-- Entries provided start --
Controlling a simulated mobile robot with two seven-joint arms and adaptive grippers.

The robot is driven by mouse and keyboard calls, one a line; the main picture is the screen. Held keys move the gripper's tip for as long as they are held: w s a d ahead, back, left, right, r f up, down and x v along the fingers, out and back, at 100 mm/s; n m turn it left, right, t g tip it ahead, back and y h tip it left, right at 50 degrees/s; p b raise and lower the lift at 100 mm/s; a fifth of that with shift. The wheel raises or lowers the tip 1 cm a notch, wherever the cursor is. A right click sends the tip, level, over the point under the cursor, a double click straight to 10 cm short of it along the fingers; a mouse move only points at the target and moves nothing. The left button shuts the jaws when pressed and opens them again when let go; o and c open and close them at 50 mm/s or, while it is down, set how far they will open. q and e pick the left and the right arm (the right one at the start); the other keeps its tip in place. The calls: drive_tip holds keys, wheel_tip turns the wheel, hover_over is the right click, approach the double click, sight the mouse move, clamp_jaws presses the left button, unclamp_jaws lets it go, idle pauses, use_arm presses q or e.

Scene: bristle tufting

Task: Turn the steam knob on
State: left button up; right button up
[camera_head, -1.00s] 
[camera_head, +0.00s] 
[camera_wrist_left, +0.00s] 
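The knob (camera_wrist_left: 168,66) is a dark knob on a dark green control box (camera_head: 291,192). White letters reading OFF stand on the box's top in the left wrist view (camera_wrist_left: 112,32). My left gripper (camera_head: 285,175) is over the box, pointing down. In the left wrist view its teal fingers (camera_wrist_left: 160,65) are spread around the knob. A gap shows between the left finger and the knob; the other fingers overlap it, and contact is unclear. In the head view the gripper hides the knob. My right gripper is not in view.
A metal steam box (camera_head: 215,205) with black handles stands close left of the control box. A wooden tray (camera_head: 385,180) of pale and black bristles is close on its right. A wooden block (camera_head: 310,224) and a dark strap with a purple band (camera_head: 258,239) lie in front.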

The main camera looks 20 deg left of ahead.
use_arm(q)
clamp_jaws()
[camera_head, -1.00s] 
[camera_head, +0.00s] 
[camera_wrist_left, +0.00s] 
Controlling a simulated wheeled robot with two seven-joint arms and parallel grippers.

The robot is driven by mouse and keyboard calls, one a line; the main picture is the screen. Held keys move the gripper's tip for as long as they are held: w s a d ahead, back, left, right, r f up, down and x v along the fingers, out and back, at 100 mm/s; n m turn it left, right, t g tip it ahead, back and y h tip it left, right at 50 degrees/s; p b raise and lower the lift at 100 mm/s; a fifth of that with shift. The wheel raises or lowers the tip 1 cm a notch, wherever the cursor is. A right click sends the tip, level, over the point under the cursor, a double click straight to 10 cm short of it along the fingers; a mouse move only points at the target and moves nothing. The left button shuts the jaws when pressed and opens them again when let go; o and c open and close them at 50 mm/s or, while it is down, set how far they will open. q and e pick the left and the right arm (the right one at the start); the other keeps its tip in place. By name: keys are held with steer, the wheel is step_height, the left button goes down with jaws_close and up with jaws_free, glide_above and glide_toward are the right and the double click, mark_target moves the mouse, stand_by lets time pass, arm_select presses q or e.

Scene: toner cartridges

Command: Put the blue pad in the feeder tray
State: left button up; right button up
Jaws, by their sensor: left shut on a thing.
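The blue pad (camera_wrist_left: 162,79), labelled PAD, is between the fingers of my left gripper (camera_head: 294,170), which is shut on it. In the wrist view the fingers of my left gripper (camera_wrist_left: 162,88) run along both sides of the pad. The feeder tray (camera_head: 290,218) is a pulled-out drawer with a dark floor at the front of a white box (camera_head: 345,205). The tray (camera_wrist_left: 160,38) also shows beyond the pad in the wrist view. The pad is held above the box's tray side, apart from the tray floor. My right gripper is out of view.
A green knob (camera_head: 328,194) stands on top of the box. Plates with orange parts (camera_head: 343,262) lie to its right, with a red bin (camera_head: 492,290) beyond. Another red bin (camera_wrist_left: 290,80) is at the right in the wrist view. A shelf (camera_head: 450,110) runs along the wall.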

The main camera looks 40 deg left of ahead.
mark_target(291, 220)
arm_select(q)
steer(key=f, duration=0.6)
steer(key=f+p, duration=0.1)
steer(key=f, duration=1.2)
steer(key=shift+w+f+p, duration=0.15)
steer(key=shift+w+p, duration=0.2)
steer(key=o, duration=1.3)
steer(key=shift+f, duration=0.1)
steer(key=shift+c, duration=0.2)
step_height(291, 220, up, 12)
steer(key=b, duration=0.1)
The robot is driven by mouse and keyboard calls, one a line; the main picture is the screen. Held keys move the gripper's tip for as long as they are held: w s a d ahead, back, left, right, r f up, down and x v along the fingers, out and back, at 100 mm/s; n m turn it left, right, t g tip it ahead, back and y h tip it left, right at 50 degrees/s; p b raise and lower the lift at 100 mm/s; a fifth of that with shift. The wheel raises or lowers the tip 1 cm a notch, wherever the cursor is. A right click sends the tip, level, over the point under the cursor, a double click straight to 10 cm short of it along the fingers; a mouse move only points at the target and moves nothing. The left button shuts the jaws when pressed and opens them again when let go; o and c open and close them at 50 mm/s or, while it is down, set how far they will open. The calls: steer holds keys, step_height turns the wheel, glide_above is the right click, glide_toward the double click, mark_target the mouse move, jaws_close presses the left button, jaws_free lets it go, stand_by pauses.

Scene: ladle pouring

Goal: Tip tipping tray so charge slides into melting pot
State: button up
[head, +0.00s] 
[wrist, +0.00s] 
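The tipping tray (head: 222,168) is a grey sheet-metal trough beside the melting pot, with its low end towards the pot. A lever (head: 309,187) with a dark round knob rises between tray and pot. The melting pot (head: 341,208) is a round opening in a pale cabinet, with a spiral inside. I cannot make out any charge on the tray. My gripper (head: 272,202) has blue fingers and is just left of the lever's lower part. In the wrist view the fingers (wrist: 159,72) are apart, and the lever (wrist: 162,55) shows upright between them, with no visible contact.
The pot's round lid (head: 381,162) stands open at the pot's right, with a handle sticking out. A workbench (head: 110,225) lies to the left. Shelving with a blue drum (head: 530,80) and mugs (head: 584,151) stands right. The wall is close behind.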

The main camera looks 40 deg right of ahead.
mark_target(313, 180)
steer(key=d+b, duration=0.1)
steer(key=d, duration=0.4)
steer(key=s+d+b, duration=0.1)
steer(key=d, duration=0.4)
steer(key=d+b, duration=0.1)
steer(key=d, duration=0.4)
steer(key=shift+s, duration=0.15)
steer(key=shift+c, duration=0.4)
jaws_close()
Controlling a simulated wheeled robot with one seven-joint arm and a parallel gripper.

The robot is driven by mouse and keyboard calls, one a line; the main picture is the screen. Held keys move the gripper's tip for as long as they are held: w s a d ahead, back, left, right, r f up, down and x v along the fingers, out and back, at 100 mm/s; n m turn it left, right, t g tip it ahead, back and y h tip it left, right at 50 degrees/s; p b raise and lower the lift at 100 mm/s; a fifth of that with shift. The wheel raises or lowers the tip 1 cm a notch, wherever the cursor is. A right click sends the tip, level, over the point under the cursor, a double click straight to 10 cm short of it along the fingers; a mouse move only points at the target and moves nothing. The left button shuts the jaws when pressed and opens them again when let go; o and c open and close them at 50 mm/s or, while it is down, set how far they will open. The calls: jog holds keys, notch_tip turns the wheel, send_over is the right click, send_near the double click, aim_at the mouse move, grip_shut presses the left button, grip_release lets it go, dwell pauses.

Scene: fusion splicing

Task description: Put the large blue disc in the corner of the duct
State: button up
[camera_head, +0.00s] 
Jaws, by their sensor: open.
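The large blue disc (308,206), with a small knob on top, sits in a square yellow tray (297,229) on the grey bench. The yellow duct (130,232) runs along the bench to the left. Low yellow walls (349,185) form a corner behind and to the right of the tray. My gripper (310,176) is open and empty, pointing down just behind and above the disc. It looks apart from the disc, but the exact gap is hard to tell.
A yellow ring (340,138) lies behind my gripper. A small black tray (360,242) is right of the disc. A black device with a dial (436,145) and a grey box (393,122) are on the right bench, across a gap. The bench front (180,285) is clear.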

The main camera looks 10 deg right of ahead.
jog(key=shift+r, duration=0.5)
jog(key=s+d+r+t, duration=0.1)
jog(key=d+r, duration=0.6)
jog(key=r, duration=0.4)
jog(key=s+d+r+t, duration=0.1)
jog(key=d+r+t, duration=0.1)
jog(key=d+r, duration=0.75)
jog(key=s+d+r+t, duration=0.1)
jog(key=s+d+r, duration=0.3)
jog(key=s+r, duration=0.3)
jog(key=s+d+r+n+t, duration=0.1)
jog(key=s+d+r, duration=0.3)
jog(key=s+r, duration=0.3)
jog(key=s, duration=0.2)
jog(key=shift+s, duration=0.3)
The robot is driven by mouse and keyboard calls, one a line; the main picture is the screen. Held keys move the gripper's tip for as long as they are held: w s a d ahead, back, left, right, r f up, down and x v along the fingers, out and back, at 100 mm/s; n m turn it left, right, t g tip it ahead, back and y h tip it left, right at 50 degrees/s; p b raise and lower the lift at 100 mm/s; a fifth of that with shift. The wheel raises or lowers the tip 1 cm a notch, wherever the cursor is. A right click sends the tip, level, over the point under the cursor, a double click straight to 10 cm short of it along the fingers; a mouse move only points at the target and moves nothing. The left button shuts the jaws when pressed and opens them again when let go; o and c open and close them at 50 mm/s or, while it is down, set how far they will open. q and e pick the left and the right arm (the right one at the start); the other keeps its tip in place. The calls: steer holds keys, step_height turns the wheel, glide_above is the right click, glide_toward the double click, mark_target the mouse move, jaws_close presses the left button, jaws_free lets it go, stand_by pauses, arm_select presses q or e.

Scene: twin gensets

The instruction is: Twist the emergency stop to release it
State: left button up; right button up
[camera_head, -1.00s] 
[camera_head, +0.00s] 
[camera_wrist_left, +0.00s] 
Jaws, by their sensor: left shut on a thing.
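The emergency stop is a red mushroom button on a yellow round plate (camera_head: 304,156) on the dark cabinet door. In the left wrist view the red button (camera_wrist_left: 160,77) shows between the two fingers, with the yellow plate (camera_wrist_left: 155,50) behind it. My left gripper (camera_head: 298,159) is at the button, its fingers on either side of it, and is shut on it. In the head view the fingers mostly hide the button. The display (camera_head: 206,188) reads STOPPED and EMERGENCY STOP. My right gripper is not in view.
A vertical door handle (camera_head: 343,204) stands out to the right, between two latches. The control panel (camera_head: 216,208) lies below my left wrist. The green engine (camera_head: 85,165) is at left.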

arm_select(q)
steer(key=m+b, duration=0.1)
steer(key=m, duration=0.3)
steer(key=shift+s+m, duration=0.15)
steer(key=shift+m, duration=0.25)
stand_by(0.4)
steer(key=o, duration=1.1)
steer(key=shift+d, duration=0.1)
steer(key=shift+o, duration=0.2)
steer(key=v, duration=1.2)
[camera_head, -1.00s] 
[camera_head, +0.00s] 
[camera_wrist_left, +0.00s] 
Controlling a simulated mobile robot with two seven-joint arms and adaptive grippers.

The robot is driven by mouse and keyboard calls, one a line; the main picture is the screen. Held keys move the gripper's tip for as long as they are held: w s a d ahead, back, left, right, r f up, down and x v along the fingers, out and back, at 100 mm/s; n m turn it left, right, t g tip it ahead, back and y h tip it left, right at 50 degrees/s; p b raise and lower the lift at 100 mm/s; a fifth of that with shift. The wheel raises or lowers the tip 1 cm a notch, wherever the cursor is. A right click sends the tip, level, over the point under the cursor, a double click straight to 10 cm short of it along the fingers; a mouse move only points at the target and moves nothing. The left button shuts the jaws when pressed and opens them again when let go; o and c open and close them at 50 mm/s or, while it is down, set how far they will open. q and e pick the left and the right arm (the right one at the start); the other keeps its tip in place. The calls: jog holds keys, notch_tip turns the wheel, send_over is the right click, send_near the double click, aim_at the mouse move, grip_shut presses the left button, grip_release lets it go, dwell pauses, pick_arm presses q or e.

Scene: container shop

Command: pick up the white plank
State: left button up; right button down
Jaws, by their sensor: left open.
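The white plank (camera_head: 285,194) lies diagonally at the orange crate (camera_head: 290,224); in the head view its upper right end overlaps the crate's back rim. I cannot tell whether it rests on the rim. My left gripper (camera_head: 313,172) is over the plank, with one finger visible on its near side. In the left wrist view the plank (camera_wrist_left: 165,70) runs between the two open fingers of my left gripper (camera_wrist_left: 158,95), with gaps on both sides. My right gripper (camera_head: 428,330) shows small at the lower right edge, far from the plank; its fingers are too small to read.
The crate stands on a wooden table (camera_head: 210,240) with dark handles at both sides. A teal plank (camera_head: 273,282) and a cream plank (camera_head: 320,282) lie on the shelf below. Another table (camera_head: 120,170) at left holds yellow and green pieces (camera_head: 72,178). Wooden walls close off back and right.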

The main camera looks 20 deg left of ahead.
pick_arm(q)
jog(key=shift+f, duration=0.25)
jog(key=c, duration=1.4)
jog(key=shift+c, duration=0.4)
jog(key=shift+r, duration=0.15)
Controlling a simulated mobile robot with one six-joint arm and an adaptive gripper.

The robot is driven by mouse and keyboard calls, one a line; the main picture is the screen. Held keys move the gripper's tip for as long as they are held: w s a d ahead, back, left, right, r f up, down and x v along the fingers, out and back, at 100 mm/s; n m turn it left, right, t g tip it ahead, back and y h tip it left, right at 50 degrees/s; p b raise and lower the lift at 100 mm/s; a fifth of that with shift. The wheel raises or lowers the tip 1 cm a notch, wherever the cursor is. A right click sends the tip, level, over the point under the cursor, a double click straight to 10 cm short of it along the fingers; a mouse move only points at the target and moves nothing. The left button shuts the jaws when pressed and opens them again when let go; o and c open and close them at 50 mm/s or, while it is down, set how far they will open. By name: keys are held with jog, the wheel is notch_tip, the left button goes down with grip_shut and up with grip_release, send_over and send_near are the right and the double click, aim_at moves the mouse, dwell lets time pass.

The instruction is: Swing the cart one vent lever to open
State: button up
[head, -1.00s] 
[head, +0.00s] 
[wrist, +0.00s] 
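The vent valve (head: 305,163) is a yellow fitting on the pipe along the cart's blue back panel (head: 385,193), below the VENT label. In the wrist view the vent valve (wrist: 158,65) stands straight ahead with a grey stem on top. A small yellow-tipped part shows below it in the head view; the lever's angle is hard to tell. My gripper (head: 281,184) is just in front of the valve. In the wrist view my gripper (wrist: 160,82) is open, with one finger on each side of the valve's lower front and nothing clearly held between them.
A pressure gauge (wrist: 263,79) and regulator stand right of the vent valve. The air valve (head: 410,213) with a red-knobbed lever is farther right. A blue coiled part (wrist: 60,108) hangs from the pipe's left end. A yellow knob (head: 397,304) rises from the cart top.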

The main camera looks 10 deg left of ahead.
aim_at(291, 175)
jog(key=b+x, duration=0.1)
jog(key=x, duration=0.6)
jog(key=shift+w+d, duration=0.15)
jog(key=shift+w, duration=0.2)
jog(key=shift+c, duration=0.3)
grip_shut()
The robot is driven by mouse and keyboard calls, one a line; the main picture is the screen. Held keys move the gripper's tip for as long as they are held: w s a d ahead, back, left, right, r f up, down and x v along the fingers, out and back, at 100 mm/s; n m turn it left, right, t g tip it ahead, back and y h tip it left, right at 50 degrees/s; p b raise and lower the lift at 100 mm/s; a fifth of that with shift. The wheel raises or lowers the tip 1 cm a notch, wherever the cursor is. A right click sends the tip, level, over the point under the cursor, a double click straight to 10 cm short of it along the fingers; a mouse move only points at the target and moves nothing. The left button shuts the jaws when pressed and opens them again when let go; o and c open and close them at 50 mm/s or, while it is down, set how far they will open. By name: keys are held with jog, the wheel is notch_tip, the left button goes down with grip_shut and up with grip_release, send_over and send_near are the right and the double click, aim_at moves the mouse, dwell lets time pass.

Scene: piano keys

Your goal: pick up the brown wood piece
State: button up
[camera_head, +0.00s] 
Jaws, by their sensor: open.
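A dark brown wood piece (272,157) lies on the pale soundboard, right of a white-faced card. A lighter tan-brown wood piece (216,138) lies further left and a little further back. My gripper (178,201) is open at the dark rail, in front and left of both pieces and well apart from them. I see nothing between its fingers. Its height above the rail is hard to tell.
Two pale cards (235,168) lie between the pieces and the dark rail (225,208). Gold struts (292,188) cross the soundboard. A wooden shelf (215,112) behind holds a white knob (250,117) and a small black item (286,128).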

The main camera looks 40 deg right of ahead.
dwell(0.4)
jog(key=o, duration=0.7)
-- Entries provided end --
Go through the listing above and list every line that has the word "parallel".

Task answer:
Controlling a simulated wheeled robot with two seven-joint arms and parallel grippers.
Controlling a simulated wheeled robot with one seven-joint arm and a parallel gripper.

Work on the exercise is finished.